→ **DATASET CONTENT**:

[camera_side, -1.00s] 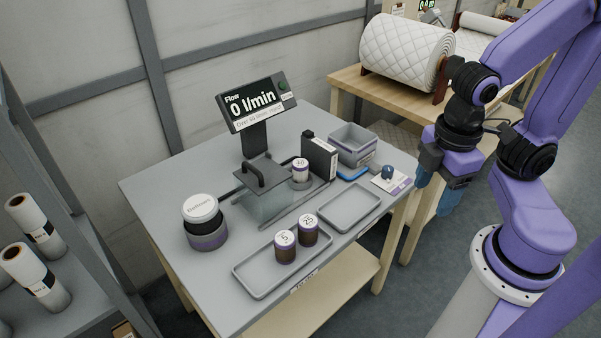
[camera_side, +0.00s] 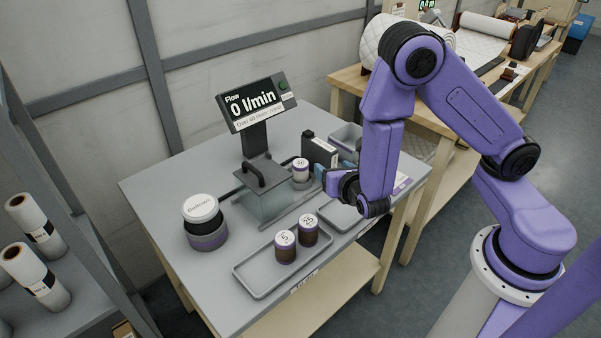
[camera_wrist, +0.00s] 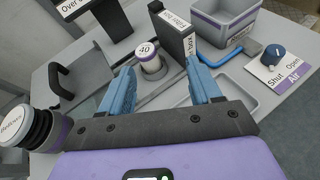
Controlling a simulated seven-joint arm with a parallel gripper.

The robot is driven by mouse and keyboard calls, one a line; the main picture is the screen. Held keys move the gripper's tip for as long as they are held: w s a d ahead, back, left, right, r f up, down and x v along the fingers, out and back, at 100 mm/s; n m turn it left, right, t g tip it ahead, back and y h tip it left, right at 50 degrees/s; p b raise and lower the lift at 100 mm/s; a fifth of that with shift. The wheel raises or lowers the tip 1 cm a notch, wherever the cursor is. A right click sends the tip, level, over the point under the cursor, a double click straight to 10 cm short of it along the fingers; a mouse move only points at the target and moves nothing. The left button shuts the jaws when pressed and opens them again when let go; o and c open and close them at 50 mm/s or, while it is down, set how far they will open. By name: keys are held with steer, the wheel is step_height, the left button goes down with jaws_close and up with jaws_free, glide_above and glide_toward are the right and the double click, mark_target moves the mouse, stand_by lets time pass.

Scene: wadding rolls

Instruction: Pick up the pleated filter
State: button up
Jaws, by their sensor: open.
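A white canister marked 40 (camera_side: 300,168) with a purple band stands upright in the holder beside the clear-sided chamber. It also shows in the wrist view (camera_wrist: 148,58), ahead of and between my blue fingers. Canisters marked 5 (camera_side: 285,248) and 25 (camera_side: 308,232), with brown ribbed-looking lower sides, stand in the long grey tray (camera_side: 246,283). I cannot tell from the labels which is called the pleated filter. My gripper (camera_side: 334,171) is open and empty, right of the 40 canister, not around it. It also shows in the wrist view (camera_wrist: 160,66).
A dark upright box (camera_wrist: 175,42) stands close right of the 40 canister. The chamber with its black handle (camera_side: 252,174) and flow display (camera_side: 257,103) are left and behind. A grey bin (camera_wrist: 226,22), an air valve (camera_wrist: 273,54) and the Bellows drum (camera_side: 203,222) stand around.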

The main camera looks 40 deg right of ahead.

→ **GIVEN INSTRUCTION**: Provide the count, and nothing else, of lines in the data above where the word "button" occurs.

→ **EXERCISE RESPONSE**: 2